Related to call handoff is the process of roaming, by which a user who has subscribed
to particular services in his or her home area can travel to another service provider’s
region and use the same services. This feature greatly enhances the value of a wireless
service to a subscriber by lessening geographic restrictions on his or her access to
services. Roaming capabilities in cellular networks have been achieved by cooperation
among service providers and among manufacturers, largely in the venue of standards
bodies. Roaming requires the adoption of a standardized air interface, standardization of
phone-type identification, and cooperation among the operators for transfer of location
data between home and visited networks. Cooperation is also required in administrative
areas such as transfer of calling charges and subscription information.
Radio Resource and Power Management. A characteristic of any wireless network
is that it must operate within a strictly defined spectrum allocation. Radio spectrum
is a limited resource, and regulatory agencies set specific spectrum allocations for
different services. For example, a cellular network operator has a license for 25 MHz
of bandwidth, 12.5 MHz for each direction of full-duplex communication. With a
typical cellular reuse factor of 7, about 3.6 MHz of bandwidth is available for twoway
traffic in each cell, and this bandwidth must be shared among active users in the
cell. The bandwidth available is far less than what would be required if all subscribers
in the network were to demand call connections simultaneously. This is in marked
contrast to a wired telephone network, in which we may always add new subscribers
to the network by installing additional local loops. (To be sure, there is an issue in
equipping a wired telephone network in sizing the central office switches and the longhaul
switches to ensure enough connections through the switches to meet expected call
demand.) Thus, to ensure efficient sharing of the allocated spectrum, RF channels must
be assigned and released dynamically, on a per-call basis.

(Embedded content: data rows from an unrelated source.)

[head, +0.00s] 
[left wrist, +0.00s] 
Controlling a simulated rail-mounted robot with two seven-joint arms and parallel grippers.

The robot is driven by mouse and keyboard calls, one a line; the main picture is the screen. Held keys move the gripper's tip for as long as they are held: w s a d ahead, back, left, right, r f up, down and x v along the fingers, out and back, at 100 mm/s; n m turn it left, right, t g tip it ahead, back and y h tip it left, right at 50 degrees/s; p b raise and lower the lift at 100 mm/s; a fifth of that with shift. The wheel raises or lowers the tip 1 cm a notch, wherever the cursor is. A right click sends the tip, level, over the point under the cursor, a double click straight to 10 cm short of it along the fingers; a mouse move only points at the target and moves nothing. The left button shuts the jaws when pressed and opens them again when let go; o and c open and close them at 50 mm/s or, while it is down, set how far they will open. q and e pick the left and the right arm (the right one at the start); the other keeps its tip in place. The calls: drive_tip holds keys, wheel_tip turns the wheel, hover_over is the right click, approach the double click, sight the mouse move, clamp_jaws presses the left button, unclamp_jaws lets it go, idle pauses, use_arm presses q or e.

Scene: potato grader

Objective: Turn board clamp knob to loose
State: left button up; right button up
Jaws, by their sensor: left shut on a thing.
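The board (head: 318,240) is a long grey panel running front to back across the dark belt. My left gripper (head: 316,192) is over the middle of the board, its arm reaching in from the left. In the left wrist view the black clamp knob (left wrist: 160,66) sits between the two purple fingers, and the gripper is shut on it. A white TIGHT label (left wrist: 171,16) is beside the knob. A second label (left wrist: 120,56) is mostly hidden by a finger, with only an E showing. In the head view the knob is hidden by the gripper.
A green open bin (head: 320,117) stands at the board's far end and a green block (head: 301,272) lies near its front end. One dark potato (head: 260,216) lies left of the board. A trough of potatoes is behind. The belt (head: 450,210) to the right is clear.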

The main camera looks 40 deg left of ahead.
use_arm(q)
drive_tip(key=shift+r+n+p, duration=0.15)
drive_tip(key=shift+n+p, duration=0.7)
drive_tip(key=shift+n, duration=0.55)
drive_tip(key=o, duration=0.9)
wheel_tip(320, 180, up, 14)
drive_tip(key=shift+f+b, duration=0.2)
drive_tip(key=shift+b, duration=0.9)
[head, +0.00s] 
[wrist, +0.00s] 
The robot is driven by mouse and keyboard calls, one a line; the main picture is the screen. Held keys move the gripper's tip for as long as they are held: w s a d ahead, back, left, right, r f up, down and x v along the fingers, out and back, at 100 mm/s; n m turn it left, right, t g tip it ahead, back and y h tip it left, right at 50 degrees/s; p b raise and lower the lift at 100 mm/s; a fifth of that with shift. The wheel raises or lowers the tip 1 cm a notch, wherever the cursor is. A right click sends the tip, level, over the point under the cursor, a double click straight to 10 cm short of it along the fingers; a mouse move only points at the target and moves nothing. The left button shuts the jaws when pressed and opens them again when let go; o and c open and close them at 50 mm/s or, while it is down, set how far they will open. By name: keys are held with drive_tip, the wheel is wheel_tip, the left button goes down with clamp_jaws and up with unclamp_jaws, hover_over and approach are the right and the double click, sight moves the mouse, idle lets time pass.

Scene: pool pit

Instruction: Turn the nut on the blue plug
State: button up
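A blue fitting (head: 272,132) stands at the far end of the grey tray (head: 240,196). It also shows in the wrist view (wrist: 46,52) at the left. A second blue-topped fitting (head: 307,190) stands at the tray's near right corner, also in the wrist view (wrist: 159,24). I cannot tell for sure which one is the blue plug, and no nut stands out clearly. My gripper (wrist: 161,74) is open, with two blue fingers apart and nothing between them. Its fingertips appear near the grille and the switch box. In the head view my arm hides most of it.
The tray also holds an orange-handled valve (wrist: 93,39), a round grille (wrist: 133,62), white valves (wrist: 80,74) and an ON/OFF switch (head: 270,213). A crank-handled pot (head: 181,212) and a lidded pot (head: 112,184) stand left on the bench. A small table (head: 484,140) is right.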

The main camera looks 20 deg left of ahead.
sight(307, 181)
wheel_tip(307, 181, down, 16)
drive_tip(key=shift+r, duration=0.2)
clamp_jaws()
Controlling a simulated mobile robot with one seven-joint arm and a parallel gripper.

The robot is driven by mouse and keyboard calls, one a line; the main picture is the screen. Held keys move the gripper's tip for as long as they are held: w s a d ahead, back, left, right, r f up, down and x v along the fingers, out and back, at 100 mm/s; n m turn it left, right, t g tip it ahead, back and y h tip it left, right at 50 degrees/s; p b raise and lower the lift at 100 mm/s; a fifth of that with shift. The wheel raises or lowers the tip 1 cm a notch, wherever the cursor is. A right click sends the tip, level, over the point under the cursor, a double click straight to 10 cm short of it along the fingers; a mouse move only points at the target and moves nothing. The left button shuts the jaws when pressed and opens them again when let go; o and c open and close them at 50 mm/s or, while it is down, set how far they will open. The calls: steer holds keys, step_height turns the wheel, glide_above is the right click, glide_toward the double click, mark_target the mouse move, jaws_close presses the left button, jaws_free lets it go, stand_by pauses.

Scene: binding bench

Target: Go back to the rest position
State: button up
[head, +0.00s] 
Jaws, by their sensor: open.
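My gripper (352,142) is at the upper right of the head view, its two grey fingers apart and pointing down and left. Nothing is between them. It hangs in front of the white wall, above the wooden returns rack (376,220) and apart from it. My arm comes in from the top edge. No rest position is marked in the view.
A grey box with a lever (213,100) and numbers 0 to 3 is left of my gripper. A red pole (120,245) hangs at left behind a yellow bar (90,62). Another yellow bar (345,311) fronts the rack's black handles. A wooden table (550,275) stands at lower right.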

Furthermore, directing a call from the wired network to a specific mobile subscriber
is not a trivial procedure. Cellular networks reserve a portion of the allocated
bandwidth for control channels, which are utilized in establishing and managing call
connections. Paging messages are transmitted from cell sites, and a paging/response
protocol is used to let the network determine which cell is currently the best one by
which to reach the called subscriber. Only when this location determination has been
made is an RF channel assigned for the call. All of these functions of assigning and
managing the limited number of available RF channels come under the heading of
radio resource management.
Another important element of radio resource management is power management. A
cellular network is designed to operate under interference-limited conditions. That is,
the dominant source of signal degradation in the network is interference from other
active users of the network. With frequency reuse, the signal power radiated from a
given cell is held to a sufficiently low level that the same subset of frequencies can be
used simultaneously in another cell a reuse-separation distance away. In some cellular
networks, power control is performed in both the base stations and the mobile phones.
Power control at both ends of the wireless link helps to hold radiated power to a
level sufficient to maintain good-quality communication without unduly increasing the
overall interference level in the network. Security. Although the use of wireless communications relieves the user of the wired
tether to the public telephone network, with the enormous advantage of freedom of
movement, the wireless medium also makes the user’s communications vulnerable to
eavesdropping and even fraudulent intrusion. In fact, when standards were being developed
for digital wireless networks, a major benefit recognized for digital transmission
was the facility it provided for the implementation of authentication and encryption
techniques. All of the digital wireless interoperability standards have included procedures
for authentication of users entering the network. With respect to the privacy
problem, WLANs utilize spread-spectrum transmission, which has an inherent resistance
to casual eavesdropping. Cellular networks based on CDMA are also using spread
spectrum, providing inherently private transmission. In other cellular networks, such as
GSM, encryption is provided in some operators’ networks as a selectable feature. For
communications that are particularly sensitive, some users may employ applicationlayer
end-to-end encryption and use a wireless data service to carry encrypted traffic
across the network. In this case, the user does not rely on the wireless network to
provide security or privacy.